-- begin RECORDED DATA --

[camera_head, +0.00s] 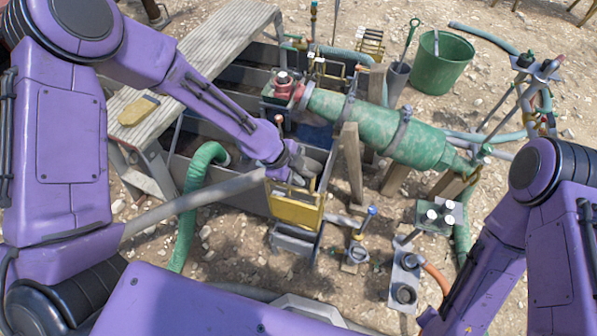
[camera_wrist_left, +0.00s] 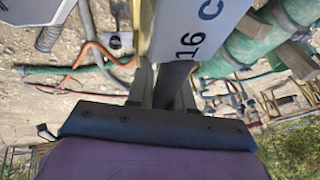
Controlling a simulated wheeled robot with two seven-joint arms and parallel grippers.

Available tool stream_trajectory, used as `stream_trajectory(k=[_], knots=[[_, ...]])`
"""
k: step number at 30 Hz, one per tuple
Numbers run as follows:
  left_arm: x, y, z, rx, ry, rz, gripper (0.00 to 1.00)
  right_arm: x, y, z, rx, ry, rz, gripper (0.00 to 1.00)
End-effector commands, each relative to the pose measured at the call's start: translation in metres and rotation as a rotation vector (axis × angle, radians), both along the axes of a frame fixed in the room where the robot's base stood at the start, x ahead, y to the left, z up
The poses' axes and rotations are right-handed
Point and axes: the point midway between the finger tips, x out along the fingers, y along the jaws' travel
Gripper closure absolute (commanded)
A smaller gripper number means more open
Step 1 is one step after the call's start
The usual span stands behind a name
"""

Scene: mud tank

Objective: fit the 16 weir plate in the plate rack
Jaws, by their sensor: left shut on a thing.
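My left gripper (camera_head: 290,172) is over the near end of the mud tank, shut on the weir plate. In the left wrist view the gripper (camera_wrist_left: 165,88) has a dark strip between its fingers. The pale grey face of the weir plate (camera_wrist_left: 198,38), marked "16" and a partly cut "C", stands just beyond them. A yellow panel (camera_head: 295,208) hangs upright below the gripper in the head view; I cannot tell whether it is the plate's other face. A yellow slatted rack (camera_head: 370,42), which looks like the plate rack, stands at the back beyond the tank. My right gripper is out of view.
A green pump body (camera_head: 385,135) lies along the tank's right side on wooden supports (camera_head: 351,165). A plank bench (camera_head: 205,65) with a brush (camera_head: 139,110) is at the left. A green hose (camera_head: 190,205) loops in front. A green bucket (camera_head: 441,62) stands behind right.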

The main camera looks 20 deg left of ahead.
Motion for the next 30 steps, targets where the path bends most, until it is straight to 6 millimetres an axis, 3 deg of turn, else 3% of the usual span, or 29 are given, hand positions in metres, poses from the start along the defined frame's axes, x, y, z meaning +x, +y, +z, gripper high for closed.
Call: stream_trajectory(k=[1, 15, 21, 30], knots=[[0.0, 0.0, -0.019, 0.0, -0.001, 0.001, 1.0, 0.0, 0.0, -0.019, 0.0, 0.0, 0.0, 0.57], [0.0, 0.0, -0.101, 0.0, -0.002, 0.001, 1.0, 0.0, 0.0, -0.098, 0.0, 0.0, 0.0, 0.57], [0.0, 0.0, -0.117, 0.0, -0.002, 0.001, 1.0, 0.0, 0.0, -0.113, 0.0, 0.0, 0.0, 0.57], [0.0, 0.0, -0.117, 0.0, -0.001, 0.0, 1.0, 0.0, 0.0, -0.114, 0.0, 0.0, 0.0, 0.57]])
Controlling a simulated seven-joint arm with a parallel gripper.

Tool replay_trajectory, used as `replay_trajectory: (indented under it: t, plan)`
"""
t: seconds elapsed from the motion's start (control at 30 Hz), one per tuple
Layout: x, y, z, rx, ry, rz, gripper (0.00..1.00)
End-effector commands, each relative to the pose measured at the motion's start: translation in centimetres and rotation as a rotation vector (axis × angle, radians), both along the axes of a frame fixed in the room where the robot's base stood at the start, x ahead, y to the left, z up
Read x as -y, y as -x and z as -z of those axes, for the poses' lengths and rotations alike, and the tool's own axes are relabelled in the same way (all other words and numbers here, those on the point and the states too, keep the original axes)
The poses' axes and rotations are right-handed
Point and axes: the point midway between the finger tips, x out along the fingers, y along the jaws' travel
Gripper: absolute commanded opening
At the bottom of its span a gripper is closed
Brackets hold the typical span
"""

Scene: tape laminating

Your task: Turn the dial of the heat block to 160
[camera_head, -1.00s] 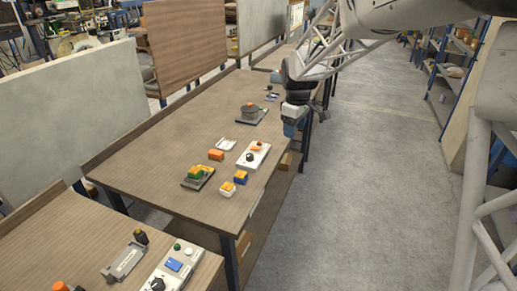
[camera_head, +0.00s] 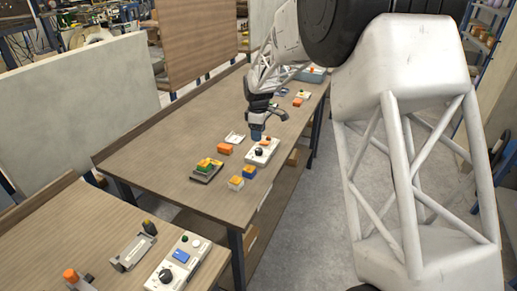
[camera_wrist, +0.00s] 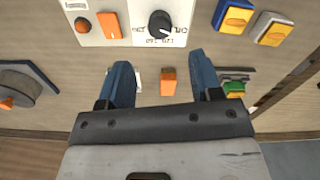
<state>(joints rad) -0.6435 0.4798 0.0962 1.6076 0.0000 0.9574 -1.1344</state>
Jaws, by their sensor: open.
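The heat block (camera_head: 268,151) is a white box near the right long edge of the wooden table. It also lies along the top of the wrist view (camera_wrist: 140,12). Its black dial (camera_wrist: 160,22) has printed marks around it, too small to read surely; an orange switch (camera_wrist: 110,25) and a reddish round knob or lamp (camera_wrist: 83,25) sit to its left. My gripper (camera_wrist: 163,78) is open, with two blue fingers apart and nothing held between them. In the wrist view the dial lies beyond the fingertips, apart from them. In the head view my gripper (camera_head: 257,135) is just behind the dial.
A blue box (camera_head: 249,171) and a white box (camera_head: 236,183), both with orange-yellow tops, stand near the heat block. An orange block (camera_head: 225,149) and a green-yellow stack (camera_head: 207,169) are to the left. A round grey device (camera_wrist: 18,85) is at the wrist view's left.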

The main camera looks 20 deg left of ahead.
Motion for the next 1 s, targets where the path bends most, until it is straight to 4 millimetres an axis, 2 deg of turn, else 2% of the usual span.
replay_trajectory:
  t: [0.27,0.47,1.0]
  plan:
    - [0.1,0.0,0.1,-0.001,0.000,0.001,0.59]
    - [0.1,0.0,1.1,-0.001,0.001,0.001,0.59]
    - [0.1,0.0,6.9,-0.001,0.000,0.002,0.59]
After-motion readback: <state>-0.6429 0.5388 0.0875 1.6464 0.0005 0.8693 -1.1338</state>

-- end RECORDED DATA --

AIM OF THE EXERCISE:
Quote the listing above in full, except for the pictures.

REPLY:
[camera_head, +0.00s] 
[camera_wrist_left, +0.00s] 
Controlling a simulated wheeled robot with two seven-joint arms and parallel grippers.

Available tool stream_trajectory, used as `stream_trajectory(k=[_], knots=[[_, ...]])`
"""
k: step number at 30 Hz, one per tuple
Numbers run as follows:
  left_arm: x, y, z, rx, ry, rz, gripper (0.00 to 1.00)
  right_arm: x, y, z, rx, ry, rz, gripper (0.00 to 1.00)
End-effector commands, each relative to the pose measured at the call's start: translation in metres and rotation as a rotation vector (axis × angle, radians), both along the axes of a frame fixed in the room where the robot's base stood at the start, x ahead, y to the left, z up
The poses' axes and rotations are right-handed
Point and axes: the point midway between the finger tips, x out along the fingers, y along the jaws' travel
Gripper closure absolute (commanded)
A smaller gripper number means more open
Step 1 is one step after the call's start
The usual span stands behind a name
"""

Scene: mud tank

Objective: fit the 16 weir plate in the plate rack
Jaws, by their sensor: left shut on a thing.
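My left gripper (camera_head: 290,172) is over the near end of the mud tank, shut on the weir plate. In the left wrist view the gripper (camera_wrist_left: 165,88) has a dark strip between its fingers. The pale grey face of the weir plate (camera_wrist_left: 198,38), marked "16" and a partly cut "C", stands just beyond them. A yellow panel (camera_head: 295,208) hangs upright below the gripper in the head view; I cannot tell whether it is the plate's other face. A yellow slatted rack (camera_head: 370,42), which looks like the plate rack, stands at the back beyond the tank. My right gripper is out of view.
A green pump body (camera_head: 385,135) lies along the tank's right side on wooden supports (camera_head: 351,165). A plank bench (camera_head: 205,65) with a brush (camera_head: 139,110) is at the left. A green hose (camera_head: 190,205) loops in front. A green bucket (camera_head: 441,62) stands behind right.

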The main camera looks 20 deg left of ahead.
Motion for the next 30 steps, targets where the path bends most, until it is straight to 6 millimetres an axis, 3 deg of turn, else 3% of the usual span, or 29 are given, hand positions in metres, poses from the start along the defined frame's axes, x, y, z meaning +x, +y, +z, gripper high for closed.
Call: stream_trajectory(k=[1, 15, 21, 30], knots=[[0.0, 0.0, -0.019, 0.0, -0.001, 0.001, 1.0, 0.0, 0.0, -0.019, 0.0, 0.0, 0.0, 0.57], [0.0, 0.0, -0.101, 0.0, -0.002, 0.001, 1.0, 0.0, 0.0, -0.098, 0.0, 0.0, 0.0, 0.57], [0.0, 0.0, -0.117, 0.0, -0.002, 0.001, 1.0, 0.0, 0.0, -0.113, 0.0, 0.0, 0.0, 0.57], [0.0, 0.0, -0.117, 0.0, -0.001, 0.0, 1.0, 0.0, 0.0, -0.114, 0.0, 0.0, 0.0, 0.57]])
Controlling a simulated seven-joint arm with a parallel gripper.

Tool replay_trajectory, used as `replay_trajectory: (indented under it: t, plan)`
"""
t: seconds elapsed from the motion's start (control at 30 Hz), one per tuple
Layout: x, y, z, rx, ry, rz, gripper (0.00..1.00)
End-effector commands, each relative to the pose measured at the motion's start: translation in centimetres and rotation as a rotation vector (axis × angle, radians), both along the axes of a frame fixed in the room where the robot's base stood at the start, x ahead, y to the left, z up
Read x as -y, y as -x and z as -z of those axes, for the poses' lengths and rotations alike, and the tool's own axes are relabelled in the same way (all other words and numbers here, those on the point and the states too, keep the original axes)
The poses' axes and rotations are right-handed
Point and axes: the point midway between the finger tips, x out along the fingers, y along the jaws' travel
Gripper: absolute commanded opening
At the bottom of its span a gripper is closed
Brackets hold the typical span
"""

Scene: tape laminating

Your task: Turn the dial of the heat block to 160
[camera_head, -1.00s] 
[camera_head, +0.00s] 
[camera_wrist, +0.00s] 
<state>(joints rad) -0.6435 0.4798 0.0962 1.6076 0.0000 0.9574 -1.1344</state>
Jaws, by their sensor: open.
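The heat block (camera_head: 268,151) is a white box near the right long edge of the wooden table. It also lies along the top of the wrist view (camera_wrist: 140,12). Its black dial (camera_wrist: 160,22) has printed marks around it, too small to read surely; an orange switch (camera_wrist: 110,25) and a reddish round knob or lamp (camera_wrist: 83,25) sit to its left. My gripper (camera_wrist: 163,78) is open, with two blue fingers apart and nothing held between them. In the wrist view the dial lies beyond the fingertips, apart from them. In the head view my gripper (camera_head: 257,135) is just behind the dial.
A blue box (camera_head: 249,171) and a white box (camera_head: 236,183), both with orange-yellow tops, stand near the heat block. An orange block (camera_head: 225,149) and a green-yellow stack (camera_head: 207,169) are to the left. A round grey device (camera_wrist: 18,85) is at the wrist view's left.

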The main camera looks 20 deg left of ahead.
Motion for the next 1 s, targets where the path bends most, until it is straight to 4 millimetres an axis, 2 deg of turn, else 2% of the usual span.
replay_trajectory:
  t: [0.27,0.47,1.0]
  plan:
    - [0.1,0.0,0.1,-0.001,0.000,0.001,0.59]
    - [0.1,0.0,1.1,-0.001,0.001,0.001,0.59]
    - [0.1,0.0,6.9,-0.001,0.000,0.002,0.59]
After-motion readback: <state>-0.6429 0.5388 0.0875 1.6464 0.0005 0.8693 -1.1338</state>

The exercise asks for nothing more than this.